=== Data supplied ===
==*==
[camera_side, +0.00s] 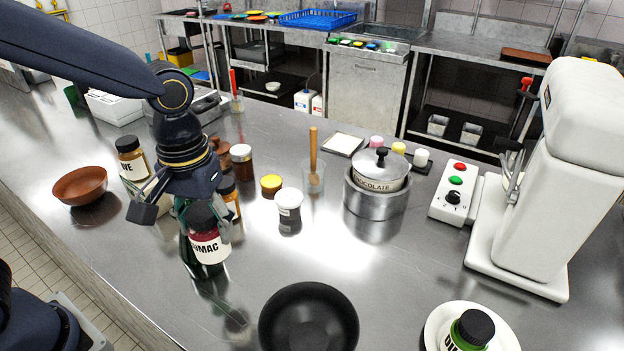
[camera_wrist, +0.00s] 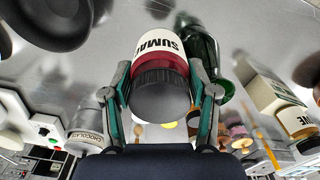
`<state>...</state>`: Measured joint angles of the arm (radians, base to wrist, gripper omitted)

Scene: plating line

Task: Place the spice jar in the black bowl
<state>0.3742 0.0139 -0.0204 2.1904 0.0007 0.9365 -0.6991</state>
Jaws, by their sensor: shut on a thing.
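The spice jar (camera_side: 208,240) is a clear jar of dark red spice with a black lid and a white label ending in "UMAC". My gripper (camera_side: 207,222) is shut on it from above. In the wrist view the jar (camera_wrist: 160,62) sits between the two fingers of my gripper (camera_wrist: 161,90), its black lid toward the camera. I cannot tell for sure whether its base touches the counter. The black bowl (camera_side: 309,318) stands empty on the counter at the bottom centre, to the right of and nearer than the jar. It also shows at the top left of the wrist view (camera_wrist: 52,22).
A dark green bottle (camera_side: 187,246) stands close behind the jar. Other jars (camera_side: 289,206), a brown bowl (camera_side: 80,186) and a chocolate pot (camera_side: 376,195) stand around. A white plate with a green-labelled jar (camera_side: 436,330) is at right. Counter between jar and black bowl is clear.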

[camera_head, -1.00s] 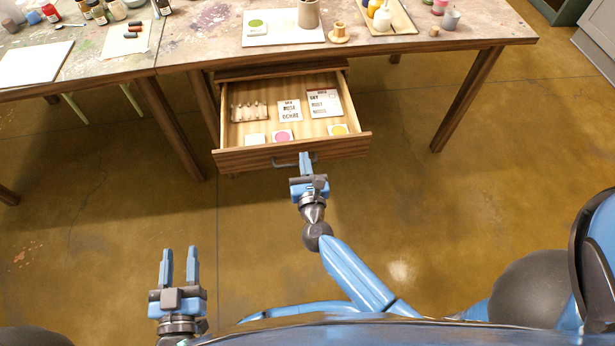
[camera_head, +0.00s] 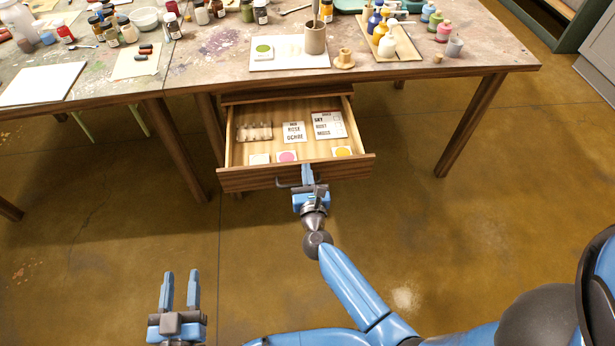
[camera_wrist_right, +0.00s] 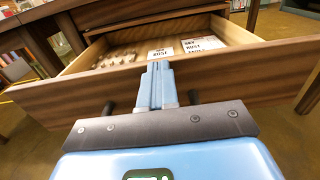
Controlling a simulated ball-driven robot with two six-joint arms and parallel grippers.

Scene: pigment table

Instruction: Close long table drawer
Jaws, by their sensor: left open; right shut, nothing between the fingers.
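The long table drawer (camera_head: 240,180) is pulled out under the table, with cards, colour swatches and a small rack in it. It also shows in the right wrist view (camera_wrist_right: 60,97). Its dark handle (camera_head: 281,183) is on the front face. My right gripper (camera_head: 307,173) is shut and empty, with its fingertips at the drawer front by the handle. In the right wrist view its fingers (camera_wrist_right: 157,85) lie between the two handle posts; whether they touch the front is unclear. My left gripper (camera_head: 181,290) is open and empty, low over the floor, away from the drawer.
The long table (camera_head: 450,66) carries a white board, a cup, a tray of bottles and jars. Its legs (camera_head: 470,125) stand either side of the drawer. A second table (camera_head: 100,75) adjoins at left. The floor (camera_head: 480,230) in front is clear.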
==*==
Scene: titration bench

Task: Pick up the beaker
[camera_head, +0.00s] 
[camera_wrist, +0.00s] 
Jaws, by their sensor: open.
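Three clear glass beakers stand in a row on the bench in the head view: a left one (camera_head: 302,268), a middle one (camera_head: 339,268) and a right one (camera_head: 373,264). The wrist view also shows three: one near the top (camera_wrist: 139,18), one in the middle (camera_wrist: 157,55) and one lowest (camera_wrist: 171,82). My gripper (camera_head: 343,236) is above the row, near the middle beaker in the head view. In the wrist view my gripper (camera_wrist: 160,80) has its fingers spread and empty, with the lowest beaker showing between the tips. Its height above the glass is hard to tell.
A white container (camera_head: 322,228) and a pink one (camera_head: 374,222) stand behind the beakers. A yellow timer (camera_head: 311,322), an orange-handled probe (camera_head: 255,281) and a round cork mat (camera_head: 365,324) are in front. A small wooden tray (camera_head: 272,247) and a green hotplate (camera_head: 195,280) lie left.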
==*==
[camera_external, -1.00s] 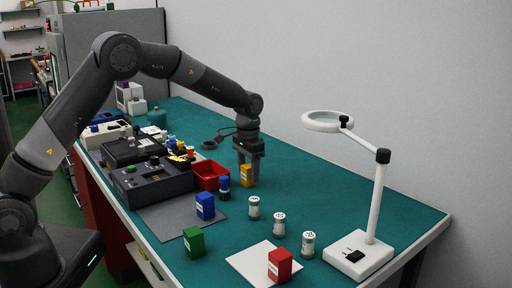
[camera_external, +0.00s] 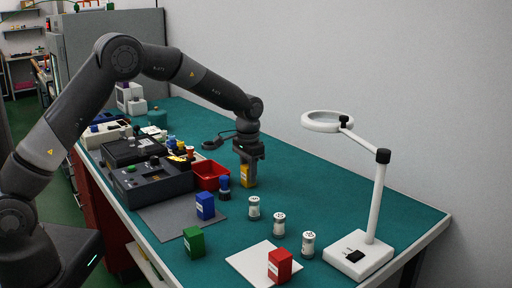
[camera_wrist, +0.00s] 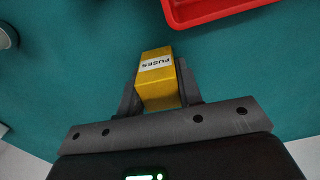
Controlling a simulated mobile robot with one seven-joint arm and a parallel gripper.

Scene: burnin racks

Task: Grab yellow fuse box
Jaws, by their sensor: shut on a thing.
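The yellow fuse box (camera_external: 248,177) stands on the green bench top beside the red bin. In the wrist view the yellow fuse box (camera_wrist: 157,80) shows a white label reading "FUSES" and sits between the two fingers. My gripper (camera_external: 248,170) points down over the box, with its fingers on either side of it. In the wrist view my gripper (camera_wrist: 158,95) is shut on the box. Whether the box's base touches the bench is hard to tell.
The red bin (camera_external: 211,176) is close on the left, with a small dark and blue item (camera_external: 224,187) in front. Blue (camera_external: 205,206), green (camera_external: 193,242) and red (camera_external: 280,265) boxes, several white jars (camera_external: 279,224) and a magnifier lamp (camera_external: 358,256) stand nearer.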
==*==
Look through the data and gather every line with the string "robot" in it.

=== Solution for this problem ===
Controlling a simulated ball-driven robot with two six-joint arms and parallel grippers.
Controlling a simulated mobile robot with one seven-joint arm and a parallel gripper.

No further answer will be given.